Il y a un drame dans la science, dont celui qui se joue dans l’analyse est exemplaire, mais Lacan pose la question de savoir s’il relève toujours de l’Œdipe, sauf à le mettre en cause [É a 32, p. 870].

Ce qui se passe dans le discours analytique est donc exemplaire mais n’en est pas exempt. Ce lien social fait partie de la question et l’on ne répond pas bien à ne pas le mettre en cause, ou à ne mettre que de pauvres petites gens sur la sellette à des fins d’intimidation et de pouvoir, cela se voit aujourd’hui, faute d’une réponse appropriée qui mette quiconque à contribution.

Disons pour commencer en quelle estime nous tenons ceux qu’il ne faudrait pas dire nos collègues, le terme ne convient pas dans ce champ, mais nos pairs. Nous nous adressons ici aux analysants de Freud et de Lacan, comme aux analysants de ceux-là. Cette communauté liée par une expérience unique dans le siècle a toujours méritée notre considération fraternelle.

Mais ce constat, il ne faudrait pas le dire aux tenants lieu du psychanalyste qui restent bouche bée devant ce qu’il nous faut reconnaître dans le transfert. L’ignorance la plus crue sur le point de la reconnaissance du désir dans les détours de son acte.
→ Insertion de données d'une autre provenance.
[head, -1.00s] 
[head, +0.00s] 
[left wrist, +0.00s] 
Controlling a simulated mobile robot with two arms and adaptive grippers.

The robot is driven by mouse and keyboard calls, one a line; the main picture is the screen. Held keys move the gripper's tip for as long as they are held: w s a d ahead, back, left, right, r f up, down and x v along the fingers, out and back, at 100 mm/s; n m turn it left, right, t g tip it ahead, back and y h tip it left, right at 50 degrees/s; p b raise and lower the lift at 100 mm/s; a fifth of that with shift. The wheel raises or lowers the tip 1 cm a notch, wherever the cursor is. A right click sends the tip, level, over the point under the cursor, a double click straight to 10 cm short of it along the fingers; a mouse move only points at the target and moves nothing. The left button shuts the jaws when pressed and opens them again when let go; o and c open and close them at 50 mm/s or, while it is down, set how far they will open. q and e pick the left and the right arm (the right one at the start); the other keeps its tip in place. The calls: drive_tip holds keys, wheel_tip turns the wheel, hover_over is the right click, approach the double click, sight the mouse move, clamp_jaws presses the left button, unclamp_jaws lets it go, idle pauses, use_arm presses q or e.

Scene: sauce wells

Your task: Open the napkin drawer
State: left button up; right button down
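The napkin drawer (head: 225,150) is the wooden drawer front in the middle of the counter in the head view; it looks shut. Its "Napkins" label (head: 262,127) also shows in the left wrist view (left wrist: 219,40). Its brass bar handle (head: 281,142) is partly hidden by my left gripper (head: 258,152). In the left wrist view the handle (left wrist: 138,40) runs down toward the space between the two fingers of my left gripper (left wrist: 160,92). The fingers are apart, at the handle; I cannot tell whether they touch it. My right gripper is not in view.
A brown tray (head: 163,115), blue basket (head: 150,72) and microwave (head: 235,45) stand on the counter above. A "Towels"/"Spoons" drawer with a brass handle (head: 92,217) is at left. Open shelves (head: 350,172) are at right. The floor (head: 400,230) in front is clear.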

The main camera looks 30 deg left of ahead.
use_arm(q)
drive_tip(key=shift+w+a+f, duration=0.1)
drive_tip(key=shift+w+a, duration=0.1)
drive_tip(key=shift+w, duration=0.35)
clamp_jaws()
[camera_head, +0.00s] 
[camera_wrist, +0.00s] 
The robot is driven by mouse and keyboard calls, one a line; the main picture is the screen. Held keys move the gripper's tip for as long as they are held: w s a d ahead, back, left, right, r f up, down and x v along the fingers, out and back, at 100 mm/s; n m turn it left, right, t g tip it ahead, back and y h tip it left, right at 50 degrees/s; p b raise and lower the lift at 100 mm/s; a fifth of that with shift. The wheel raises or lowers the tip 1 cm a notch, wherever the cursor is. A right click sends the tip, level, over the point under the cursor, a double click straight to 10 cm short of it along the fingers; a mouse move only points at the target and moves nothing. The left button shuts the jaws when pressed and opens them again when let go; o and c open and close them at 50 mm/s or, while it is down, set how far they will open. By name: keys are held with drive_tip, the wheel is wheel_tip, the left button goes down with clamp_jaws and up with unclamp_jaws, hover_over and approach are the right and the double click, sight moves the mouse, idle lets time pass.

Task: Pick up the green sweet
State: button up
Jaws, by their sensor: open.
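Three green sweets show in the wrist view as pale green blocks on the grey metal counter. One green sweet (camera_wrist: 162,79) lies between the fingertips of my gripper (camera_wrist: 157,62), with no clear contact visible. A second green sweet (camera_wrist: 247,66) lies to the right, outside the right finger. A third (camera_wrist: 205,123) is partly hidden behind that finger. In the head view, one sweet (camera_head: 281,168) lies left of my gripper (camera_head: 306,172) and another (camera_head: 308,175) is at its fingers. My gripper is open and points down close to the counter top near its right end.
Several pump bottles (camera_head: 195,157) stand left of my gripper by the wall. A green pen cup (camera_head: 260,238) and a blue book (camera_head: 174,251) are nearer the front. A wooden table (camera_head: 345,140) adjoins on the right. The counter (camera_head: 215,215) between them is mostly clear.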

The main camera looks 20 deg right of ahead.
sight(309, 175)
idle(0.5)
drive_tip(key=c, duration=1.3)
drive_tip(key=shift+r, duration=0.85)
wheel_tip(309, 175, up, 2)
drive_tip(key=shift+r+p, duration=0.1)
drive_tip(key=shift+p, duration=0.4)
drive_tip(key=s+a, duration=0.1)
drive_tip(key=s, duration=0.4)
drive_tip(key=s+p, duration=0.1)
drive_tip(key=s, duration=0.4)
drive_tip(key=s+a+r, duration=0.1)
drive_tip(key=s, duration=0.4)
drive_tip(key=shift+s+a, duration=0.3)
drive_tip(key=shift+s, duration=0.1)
Il ne faudrait pas le leur dire, pour ne pas les affoler, afin qu’ils puissent continuer à croire qu’ils pratiquent une technique thérapeutique et qu’ils sont des saints, il en faut. Qu’ils peuvent faire tout de même, dira-t-on, quelque chose pour quelqu’un, ou qu’ils en ont le pouvoir, croyance qu’ils protègent, pensant par là qu’on aura recours à eux.

Les plus aventureux d’entre eux croient pouvoir un jour guérir la psychose, alors qu’ils ne voient même pas que tout le monde verra qu’ils ne voient pas qu’elle se développe dans le bruit et la fureur autour d’eux. On joue sur du velours quand le massacre continue alentour, juste un peu plus loin.

Le cynisme partagé se contente de réclamer et de répondre à la demande sociale, où l’on puise, chez les divers travailleurs sociaux, le modèle d’une pratique, au lieu d’en importer une autre.

Certes, il faut ménager le narcissisme du groupe. Mais ce n’est pas pour qu’ils puissent continuer à s’y croire suffisants à remplir sa tâche, qui consiste à occuper cette place nécessaire du semblant pour les autres.

Resterions-nous dans le champ de Freud à méconnaître que la psychanalyse existe et à faire croire qu’il ne faut que se contenter d’en maintenir le courant dans la vraie semblance. C’est ce que certains esprits habiles ont cru bon de mettre en œuvre.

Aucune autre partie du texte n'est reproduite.